Monday, Mar. 01, 1948

And Now, the Czechs

Czechoslovakia had been spared longer than most of her neighbors. This week it seemed to be the Czechs' turn. Communist Premier Klement Gottwald was getting set to turn the country into a one-party state. In Prague, Czechoslovakia's ailing, tenacious little President Eduard Benes backed into what might be the last-ditch fight of his life.

After a weekend of sustained government crisis, Gottwald acted. Police of Communist Vaclav Nosek's Interior Ministry, armed with tommy guns and bayoneted rifles, surrounded most government offices and the Prague radio station. The Czech radio announced that the border was closed to all except those with new police visas on their passports.

Armed police raided and sacked headquarters of the National Socialist Party, seeking the party's secretary general, Vladimir Krajina. But Krajina, who still had parliamentary immunity, was not arrested just yet. He was greeted by followers with cries of "Long live democracy without machine guns." But police rounded up many who were not immune.

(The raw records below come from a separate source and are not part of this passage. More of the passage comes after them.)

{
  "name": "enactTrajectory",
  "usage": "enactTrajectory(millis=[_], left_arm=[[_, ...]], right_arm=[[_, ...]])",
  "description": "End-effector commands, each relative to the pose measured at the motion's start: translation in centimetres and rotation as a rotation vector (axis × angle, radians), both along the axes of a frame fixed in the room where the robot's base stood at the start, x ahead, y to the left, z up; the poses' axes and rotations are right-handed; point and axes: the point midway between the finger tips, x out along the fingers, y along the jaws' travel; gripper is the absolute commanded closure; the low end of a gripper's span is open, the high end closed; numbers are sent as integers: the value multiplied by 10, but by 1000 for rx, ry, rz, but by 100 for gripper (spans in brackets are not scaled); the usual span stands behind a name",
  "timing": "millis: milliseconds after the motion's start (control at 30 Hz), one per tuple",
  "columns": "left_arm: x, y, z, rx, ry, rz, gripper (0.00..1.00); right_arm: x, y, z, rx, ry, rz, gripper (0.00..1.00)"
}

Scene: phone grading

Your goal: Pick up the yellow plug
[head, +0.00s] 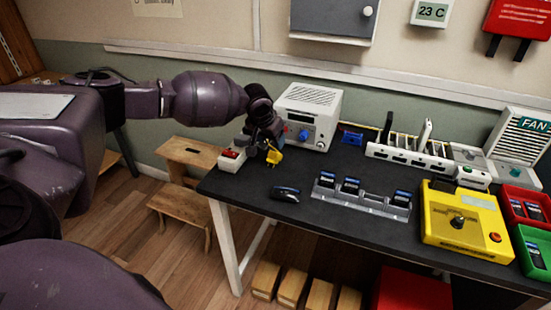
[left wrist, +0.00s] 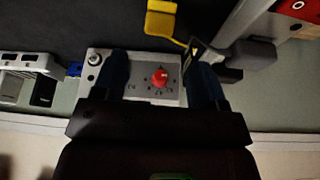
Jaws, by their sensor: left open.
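The yellow plug (head: 274,156) is near the left end of the black table, beside the power strip (head: 230,160) with a red switch. My left gripper (head: 264,138) is just above and behind it and partly covers that area. In the left wrist view the yellow plug (left wrist: 161,22) is at the top, beyond my fingertips, with a thin yellow part running toward the right finger. My left gripper (left wrist: 160,65) is open, with no plug between its fingers. Whether the right finger touches the thin yellow part, I cannot tell. My right gripper is not in view.
A white instrument box (head: 310,112) stands close behind the gripper. A dark handheld device (head: 285,193), a clear phone rack (head: 325,190), a yellow box (head: 468,232) and a white charging rack (head: 410,159) are further right. Wooden stools (head: 186,153) stand left of the table.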

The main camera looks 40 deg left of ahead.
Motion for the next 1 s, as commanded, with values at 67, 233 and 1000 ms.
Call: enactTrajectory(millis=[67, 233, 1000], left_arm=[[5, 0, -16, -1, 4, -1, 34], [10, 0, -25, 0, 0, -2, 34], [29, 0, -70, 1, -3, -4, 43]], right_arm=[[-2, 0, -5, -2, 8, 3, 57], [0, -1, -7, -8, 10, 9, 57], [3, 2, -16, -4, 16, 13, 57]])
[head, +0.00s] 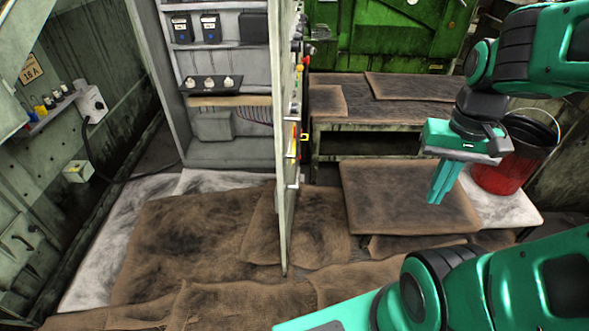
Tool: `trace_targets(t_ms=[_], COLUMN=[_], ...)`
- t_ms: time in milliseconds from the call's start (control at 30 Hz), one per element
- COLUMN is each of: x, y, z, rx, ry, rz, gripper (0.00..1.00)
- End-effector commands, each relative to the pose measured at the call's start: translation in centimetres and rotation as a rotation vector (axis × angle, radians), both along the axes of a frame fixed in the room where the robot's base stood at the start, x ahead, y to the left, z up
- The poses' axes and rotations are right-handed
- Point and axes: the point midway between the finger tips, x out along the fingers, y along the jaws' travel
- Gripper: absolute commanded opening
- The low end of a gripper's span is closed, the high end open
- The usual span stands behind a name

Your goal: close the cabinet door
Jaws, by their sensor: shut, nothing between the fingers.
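The cabinet (179,133) is a tall grey box at the back left, with shelves and electrical parts inside. Its door (283,190) stands wide open, seen nearly edge-on, swung out toward me from the cabinet's right side. Buttons and switches stick out on the door's right face. My gripper (437,203) is to the right of the door, pointing down with its teal fingers together and nothing held. It is clearly apart from the door, in front of the low bench.
A low bench (340,143) with brown cloths stands behind my gripper. A red bucket (500,178) is close to its right. A green panel (395,35) is at the back. Crumpled brown mats (195,235) cover the floor before the cabinet. A wall with small boxes is on the left.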

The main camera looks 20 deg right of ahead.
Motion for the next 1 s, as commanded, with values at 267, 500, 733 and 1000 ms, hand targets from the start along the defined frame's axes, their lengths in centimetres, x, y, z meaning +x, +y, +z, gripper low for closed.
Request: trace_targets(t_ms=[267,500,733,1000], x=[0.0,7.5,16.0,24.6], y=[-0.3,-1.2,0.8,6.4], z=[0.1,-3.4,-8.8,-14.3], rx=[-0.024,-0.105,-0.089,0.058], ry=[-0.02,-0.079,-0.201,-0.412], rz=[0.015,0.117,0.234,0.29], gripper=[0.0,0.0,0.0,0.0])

The Police & General Svoboda. The National Socialist was one of four non-Communist parties which had brought on the crisis. Fortnight before, its leaders, together with those of the Slovakian Democrat, Catholic People's and Social Democrat parties, had caused a showdown. They caught Police Boss Nosek firing non-Communist policemen and replacing them with Reds. When Nosek refused to reinstate the men, 15 non-Communist cabinet members boycotted the cabinet.

Tension mounted. Nosek raised a cry which, for all its dull repetition in eastern Europe, has cost many a man his head in Communism's march to power. He "discovered" a plot against the state. Equally ominous was the act of General Ludvik Svoboda. As Minister of National Defense he was listed as a man of no party, but in the pinch his advice to the troops read: "The Army must seek a stronger brotherhood with the Soviet Union."

The Form & the Spirit. Most of last week Benes remained aloof. Since war's end his country's foreign policy has been made in Moscow, but the republic has maintained the forms, and most of the freedoms, of a parliamentary democracy --even with a Red Premier. The Communists got only the 38% voice in government their 38% of the vote allotted them. But at week's end the non-Communist cabinet ministers, having failed to budge Nosek with their boycott, had laid the crisis in Benes' lap by resigning their posts.

It was a brave show of resistance, but it was also the opening for which Gottwald had long been preparing. Months before, he had said: "We intend to win a 51% majority in the next election." Most Czechs had not expected the crisis before April. But last week's development handed Gottwald an early opportunity. He at once demanded that he be allowed to form a new cabinet from among leaders of half a dozen Communist stooge groups. Benes refused. But he also refused to accept the resignations of the non-Communist ministers. Said he: "I have my duty to convince the politicians and the political parties to work together. . . ."

While Nosek's police carried out raids and arrests, President Benes stuck to his desk, conferring with all leaders and seeking a way out. Technically there was one: early general elections. But with Gottwald's weapons, it was pretty clear now that Czech elections would come out Gottwald's way.